Abstract

AbstractThe characteristics of nighttime medium‐scale traveling ionospheric disturbance (MSTID) features observed over Yonaguni (24.5°N, 123.0°E; 19.3°N dip latitude), Japan are studied using all‐sky imaging of OI 630.0 nm airglow emission. The uniqueness of these observations is that the area observed by the imager covers the transition region between low to middle latitudes in the ionosphere. Typical low‐latitude limit of midlatitude‐type nighttime MSTIDs possessing phase front alignments along the northwest to the southeast occurs in this region.
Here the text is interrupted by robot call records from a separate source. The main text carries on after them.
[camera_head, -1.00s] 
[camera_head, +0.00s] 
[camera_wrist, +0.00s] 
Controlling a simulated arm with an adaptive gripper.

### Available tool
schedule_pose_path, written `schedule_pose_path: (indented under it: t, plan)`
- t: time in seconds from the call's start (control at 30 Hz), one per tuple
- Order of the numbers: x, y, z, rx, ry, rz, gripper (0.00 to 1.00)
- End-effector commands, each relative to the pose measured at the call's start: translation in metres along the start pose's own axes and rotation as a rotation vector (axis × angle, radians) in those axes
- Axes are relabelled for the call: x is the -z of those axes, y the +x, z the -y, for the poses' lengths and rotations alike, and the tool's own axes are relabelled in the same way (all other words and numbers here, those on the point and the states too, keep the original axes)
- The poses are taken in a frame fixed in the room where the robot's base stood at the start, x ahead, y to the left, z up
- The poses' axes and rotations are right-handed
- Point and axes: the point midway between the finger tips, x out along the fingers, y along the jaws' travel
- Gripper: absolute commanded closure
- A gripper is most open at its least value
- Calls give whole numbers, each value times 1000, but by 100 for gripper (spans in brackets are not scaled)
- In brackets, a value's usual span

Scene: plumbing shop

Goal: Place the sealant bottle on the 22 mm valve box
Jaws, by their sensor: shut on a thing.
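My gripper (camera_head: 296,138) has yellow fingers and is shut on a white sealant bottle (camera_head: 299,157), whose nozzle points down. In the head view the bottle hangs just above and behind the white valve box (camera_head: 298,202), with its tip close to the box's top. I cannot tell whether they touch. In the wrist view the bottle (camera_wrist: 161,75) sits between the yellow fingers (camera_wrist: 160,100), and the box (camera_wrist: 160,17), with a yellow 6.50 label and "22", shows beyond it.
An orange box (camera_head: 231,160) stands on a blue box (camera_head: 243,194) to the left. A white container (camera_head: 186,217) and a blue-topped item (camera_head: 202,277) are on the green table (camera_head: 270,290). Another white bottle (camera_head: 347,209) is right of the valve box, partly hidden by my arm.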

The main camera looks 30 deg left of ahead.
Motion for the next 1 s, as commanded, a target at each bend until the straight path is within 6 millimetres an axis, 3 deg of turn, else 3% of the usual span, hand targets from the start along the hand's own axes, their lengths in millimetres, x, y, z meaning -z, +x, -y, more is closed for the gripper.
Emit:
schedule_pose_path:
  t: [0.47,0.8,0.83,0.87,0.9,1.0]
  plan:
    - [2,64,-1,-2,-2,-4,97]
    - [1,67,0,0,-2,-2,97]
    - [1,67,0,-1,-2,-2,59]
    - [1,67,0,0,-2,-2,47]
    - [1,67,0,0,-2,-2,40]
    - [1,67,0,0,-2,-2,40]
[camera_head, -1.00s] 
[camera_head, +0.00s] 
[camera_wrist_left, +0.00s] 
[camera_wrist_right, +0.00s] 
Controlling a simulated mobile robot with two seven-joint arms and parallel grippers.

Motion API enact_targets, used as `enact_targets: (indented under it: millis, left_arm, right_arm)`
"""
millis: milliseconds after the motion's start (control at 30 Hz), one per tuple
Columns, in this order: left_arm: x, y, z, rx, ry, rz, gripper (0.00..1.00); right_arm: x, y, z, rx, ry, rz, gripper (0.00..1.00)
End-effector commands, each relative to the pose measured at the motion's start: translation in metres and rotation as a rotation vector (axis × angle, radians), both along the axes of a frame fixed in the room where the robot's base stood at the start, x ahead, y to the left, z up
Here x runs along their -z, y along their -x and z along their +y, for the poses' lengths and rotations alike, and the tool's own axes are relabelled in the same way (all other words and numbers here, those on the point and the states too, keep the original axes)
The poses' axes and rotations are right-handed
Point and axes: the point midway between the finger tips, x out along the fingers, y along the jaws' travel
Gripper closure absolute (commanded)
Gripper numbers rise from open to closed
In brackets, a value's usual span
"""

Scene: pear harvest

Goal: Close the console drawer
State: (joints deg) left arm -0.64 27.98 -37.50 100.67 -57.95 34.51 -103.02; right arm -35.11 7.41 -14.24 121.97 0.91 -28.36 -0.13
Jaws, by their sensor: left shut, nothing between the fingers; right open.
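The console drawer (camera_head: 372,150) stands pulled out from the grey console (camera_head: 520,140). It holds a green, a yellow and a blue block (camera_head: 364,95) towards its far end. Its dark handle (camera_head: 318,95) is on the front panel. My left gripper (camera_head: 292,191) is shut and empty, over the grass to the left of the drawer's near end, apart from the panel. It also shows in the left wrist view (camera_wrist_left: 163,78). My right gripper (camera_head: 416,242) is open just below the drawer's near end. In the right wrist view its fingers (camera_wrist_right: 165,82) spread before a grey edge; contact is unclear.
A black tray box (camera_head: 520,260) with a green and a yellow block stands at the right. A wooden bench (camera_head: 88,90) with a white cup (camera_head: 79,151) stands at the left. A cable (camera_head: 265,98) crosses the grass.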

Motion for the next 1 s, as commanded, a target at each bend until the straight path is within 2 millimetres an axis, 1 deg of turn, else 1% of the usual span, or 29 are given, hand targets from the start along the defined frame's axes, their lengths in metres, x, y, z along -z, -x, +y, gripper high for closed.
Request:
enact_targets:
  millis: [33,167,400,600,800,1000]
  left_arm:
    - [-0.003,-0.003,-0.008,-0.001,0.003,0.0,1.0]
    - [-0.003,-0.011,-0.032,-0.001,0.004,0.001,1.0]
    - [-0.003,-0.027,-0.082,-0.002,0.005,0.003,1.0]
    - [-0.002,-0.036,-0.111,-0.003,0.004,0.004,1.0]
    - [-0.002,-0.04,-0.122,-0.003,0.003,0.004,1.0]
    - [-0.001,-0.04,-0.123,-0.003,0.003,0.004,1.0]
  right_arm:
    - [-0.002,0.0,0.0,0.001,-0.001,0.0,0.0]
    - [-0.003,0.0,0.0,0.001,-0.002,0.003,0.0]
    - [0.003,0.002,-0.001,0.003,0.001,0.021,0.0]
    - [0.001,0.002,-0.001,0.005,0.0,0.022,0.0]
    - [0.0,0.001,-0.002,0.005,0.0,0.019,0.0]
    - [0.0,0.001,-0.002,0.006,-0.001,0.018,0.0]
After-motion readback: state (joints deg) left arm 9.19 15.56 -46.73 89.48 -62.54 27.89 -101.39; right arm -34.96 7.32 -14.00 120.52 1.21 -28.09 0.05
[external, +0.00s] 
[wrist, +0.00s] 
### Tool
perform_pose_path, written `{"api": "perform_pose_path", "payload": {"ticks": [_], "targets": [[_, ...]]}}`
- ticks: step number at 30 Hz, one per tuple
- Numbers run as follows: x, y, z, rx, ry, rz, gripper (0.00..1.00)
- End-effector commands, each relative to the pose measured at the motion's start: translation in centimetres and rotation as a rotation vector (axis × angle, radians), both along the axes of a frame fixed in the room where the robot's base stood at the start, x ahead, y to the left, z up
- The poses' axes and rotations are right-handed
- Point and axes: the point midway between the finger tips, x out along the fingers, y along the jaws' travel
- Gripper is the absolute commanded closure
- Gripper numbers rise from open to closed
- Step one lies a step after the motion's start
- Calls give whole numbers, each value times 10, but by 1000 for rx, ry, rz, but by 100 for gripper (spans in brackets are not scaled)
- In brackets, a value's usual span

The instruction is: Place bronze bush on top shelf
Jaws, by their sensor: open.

These MSTID features are rarely sighted at dip latitudes below 15°. We selected 2 year period for analysis in which 1 year corresponded to the solar minimum conditions and another year to the solar maximum conditions. The MSTIDs were observed to extend to farther lower latitudes during the solar minimum conditions than during the solar maximum periods. Their observed range of wavelengths, phase velocities, phase front alignment, and propagation directions are similar to those observed at typical midlatitude sites. However, on many occasions the phase fronts of the observed MSTIDs did not extend over the whole field of view of the imager indicating that some process inhibits their extension to further lower latitudes. Detailed investigation suggests that the poleward propagating enhancement of airglow intensity, probably associated with the midnight pressure bulge, causes the MSTID features to disappear when they reach lower latitudes later in the night. When the MSTIDs reach lower latitudes well before midnight, they are found to be inhibited by the equatorial ionization anomaly crest region.